Ingram chirruped afterwards that a post-season test back at Anglesey should hopefully smooth out this last chink in the Excelr8 Hyundai armoury. Ironic that this time they were praying for some wet weather.

1. Jake Hill

After years of trying, Hill finally came out on top in the BTCC (Photo by: JEP)

The sheer determination of Hill had, over the previous two seasons, sometimes counted against him. Back in his years with small teams and old cars, it had turned the diminutive Kentishman into something of a BTCC cult hero. Armed with a West Surrey Racing BMW since 2022, he simply didn’t need to try such feats, and a new approach was needed.
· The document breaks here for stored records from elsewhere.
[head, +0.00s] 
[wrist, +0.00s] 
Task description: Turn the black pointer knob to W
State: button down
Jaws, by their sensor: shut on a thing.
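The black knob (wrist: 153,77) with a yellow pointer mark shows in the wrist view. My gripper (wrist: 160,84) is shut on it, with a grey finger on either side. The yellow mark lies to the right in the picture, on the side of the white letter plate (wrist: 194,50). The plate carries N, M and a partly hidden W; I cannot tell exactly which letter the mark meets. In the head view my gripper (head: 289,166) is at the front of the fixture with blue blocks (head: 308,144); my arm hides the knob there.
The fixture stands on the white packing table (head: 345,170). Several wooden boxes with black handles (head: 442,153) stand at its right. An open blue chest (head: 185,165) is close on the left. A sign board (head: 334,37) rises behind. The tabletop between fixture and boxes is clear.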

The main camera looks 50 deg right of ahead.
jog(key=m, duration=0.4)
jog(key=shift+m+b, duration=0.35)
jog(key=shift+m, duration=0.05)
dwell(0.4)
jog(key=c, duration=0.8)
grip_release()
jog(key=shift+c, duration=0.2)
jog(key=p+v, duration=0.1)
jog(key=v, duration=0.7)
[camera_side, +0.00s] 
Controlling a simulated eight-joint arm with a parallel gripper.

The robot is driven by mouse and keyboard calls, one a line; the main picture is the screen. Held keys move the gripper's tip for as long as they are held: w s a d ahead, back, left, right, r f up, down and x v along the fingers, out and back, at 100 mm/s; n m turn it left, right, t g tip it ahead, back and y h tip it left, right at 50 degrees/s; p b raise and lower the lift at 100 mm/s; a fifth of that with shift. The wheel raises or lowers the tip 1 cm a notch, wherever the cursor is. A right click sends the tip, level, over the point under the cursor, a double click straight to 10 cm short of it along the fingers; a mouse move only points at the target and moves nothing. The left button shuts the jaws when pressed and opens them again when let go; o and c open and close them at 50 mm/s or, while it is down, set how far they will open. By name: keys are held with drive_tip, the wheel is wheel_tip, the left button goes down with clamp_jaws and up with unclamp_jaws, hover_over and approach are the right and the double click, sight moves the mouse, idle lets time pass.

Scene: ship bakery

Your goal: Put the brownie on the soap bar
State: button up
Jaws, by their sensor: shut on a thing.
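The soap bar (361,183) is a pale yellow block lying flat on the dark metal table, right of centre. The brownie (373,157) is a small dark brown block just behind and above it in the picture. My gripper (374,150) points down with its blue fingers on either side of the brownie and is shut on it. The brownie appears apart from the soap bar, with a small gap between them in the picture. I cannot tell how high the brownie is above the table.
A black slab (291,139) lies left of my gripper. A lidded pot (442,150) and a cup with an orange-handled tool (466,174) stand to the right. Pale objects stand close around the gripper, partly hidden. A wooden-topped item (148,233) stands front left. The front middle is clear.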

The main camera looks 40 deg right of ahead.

For 2024, Hill was a complete BTCC driver. He won more races than anyone else, and he was consistent too. It’s been a work in progress, with engineer Craig Porley fully immersed as part of Hill’s entourage since their AmD Honda days in 2020, and ever more involved at the WSR team.

“We just understand each other incredibly well and that bonds that relationship,” explained Hill. “It’s ultimate trust as well – we also understand the car a lot better, so I can come in if I’ve got a slight issue and we know that either it needs to be step one or step two, we’re not searching for a massive band of things. We’ve narrowed the window down of problem solving massively. If we’ve got an issue in FP1, FP2, typically it’s solved pretty quickly.”

Only on one weekend did the duo get lost – at the Brands Indy round in May. But the bounceback for Snetterton was immense, and from that double-winning weekend onwards Hill was fully involved in the title fight with Ingram and Sutton. On only two occasions did he fail to score points, and neither of them were incidents for which you could point the finger at him. Apart from that, a slight lock-up on the brakes at Oulton Park cost him a couple of positions – although arguably helped ultimately with his reversed-grid position – and there was a mistake on tyre strategy at Croft.

This is all minor stuff though. Hill is a great champion and it was fitting that he should win it in a dramatic wet finale at the Brands Hatch GP circuit by passing main rival Ingram on the track. Don’t mark this season down as a one-off.